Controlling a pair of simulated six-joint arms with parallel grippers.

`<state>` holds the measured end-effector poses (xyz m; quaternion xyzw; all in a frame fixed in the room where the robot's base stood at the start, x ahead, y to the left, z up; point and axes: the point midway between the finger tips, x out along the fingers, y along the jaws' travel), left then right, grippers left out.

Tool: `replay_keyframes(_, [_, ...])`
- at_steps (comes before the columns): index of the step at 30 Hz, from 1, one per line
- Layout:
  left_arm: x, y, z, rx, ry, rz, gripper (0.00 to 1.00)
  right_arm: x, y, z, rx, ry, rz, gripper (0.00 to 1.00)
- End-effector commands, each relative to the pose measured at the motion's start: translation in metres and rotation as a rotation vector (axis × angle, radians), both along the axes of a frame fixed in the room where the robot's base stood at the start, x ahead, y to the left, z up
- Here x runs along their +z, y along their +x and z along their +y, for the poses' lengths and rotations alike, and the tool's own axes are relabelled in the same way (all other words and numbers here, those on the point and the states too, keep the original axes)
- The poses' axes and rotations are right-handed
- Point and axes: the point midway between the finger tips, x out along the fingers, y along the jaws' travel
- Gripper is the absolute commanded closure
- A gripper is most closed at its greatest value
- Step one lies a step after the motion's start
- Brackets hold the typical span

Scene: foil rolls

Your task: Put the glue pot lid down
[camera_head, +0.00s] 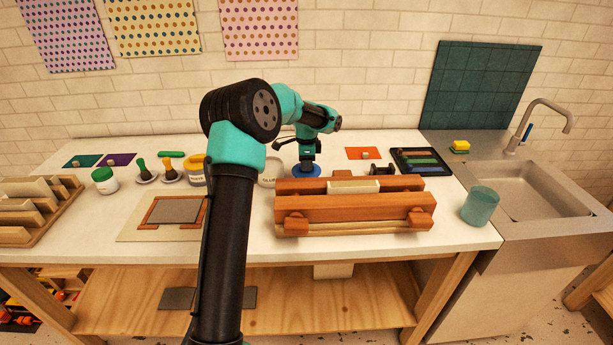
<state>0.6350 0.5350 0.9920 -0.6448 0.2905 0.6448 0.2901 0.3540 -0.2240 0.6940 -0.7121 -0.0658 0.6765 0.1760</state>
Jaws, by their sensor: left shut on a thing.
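My left gripper (307,160) points down behind the wooden press and is shut on the blue glue pot lid (307,172). The lid is a round blue disc, at or just above the white table; I cannot tell if it touches. The white glue pot (268,174), with dark lettering, stands just left of the lid and looks open on top. My right gripper is not in view.
The wooden press (352,210) stands right in front of the lid. An orange card (364,153) and dark tray (420,161) lie to the right. A yellow-lidded jar (195,172) and brushes stand left. A teal cup (480,206) is near the sink (539,191).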

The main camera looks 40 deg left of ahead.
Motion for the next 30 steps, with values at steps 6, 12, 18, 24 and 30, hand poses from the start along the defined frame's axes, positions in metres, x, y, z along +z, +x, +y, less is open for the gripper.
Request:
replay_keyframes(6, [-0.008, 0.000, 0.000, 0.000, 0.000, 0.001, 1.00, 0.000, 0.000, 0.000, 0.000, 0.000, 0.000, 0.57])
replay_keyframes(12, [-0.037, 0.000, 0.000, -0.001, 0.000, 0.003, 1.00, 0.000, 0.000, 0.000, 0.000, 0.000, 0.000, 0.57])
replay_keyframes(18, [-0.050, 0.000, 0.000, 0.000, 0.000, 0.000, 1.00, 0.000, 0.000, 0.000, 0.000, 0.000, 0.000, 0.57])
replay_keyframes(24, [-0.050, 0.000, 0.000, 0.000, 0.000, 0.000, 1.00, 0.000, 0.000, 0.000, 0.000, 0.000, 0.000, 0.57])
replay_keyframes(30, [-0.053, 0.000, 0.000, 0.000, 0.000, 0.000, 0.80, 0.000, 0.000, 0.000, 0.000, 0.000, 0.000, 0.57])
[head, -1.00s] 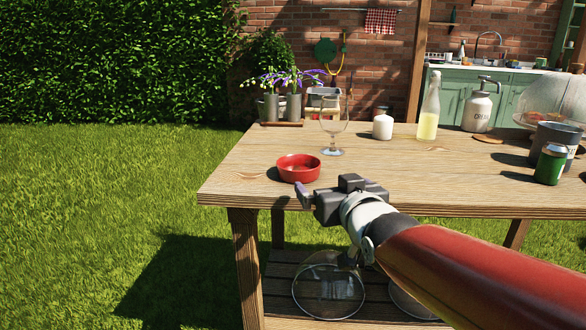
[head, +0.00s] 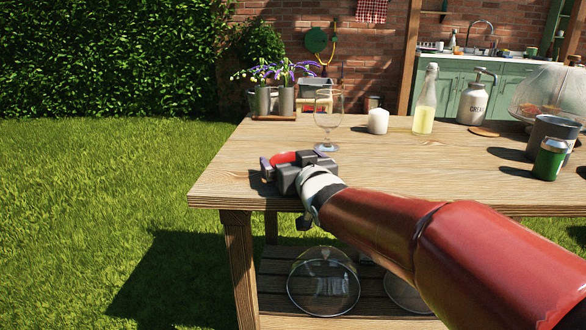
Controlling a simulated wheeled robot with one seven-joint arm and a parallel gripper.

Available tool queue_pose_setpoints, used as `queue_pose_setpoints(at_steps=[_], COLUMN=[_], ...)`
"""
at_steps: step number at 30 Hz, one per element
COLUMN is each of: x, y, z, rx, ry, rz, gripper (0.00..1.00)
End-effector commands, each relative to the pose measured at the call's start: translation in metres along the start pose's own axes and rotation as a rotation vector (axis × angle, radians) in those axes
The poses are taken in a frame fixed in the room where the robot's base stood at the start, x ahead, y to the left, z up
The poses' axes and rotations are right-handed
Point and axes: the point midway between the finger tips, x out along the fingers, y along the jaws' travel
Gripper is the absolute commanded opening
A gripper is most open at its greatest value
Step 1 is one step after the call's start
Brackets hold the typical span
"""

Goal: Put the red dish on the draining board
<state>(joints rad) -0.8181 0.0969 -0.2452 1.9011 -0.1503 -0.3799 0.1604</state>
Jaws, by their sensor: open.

What you need to do: Starting at the line that contains "[head, +0.00s]" and ending at the line that contains "The poses are", give the lines again exactly. Do not include the pictures.

Exercise answer:
[head, +0.00s] 
Controlling a simulated wheeled robot with one seven-joint arm and a parallel gripper.

Available tool queue_pose_setpoints, used as `queue_pose_setpoints(at_steps=[_], COLUMN=[_], ...)`
"""
at_steps: step number at 30 Hz, one per element
COLUMN is each of: x, y, z, rx, ry, rz, gripper (0.00..1.00)
End-effector commands, each relative to the pose measured at the call's start: translation in metres along the start pose's own axes and rotation as a rotation vector (axis × angle, radians) in those axes
The poses are taken in a frame fixed in the room where the robot's base stood at the start, x ahead, y to the left, z up

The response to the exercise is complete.